Innocent: Firstly, Africa Center is the space to connect with the African community as well as the wider community in Hong Kong, which is something that wasn’t here when I came. Sometimes in the past, it took me a few weeks to connect with a number of people who could click and share certain things.
Secondly, for me, Africa Center embodies the idea of self-realization, a place to be yourself, a place to explore yourself, a place to see how much you could potentially do and not do, so I think it’s all of that. You could dream something, you could imagine and envision something and be able to see if you can implement it and get the feedback, and continuously improve primarily oneself. What the platform is for me, will evolve.
One of my favorite moments is when we are all eating here together. I remember when we came to Hong Kong, a friend called Farhan and I started a movement called ‘eating with dignity’, primarily because we felt like when we were eating in some places, we were treated like monkeys in the zoo. ‘Eating with dignity’ implied that we had to forgo some delicious food so that we could survive on one roti prata [an Indian-influenced flatbread] with a tiny sauce that we were sharing, so that becomes our daily meal. We went hungry but we went hungry with dignity without having to eat the food of somebody who is going to telling us we are acting like monkeys and some poor people who couldn’t do shit for themselves.
It’s not always easy to follow the principles if you are on an empty stomach, it’s easy to follow principles if you are Bill Gates because there are not much consequences. Most of the things in life is about resources, and for some of us, it was about food at a particular point. That was the kind of reality I lived in, thinking whether tomorrow, I wake up alive or not. We agree to stick to principles: that’s why the eating part is important to me, that finally we are eating with dignity here at the center. It isn’t only one roti prata with a little sauce now; there is a lot more of fancy decorated food with dignity now, and some of you may not know how that feels because in the past, it was something else. Since then, I’ve appreciated food more. You know, the meaning of it. Just like the whole idea of eating without somebody trying to sneak a camera in a certain angle that is so demeaning.

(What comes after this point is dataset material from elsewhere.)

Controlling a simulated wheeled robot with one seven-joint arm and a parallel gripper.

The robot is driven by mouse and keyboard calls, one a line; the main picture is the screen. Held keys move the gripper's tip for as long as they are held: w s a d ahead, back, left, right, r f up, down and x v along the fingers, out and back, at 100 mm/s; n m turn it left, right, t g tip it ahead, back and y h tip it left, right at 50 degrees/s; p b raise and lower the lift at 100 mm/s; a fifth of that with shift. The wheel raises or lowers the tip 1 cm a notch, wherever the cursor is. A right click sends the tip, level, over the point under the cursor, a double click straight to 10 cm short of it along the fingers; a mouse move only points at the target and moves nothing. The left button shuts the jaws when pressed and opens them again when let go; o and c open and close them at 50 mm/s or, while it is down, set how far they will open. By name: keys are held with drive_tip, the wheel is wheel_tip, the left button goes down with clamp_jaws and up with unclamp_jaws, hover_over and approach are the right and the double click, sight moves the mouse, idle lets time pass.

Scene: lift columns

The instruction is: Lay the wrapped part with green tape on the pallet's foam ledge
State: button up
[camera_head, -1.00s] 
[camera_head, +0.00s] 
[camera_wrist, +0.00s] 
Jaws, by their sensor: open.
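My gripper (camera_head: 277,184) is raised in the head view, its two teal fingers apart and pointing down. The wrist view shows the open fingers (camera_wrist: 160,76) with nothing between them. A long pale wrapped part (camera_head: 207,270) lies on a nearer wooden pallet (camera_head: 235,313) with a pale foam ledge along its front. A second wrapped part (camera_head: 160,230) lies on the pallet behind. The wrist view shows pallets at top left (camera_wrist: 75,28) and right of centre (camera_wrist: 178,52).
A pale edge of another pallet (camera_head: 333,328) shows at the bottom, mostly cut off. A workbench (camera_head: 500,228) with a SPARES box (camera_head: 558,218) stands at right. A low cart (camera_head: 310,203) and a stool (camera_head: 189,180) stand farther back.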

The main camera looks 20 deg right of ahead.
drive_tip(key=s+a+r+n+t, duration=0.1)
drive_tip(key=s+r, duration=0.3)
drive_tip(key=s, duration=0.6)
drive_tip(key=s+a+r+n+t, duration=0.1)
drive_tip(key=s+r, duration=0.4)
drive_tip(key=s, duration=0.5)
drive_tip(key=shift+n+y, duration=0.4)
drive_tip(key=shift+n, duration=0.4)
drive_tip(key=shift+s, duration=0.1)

Elsie: Eating with our hands, is not something bad: we have fork and spoon in our countries. I don’t know for my brother’s place [Innocent] if it’s eating with the hands has the same meaning, but in my dad’s house where we used to eat with our hands, meant that we are eating from the same plate, where there is no difference and no judgement: we are all the same. It was our way to show that we love each other, and I don’t care about your saliva and that you are eating with your hands and your saliva: no, we are all the same. That’s part of the meaning with eating with our hands. It’s a power! I’m teaching my kids how to eat with their hands. It’s important because it’s from generations and if someone think that we need to think twice about eating with our hands, go to hell. I will use my fingers as much as I want to. It’s ours. That what I was saying, Africa Center allows me to be myself and it’s a good thing.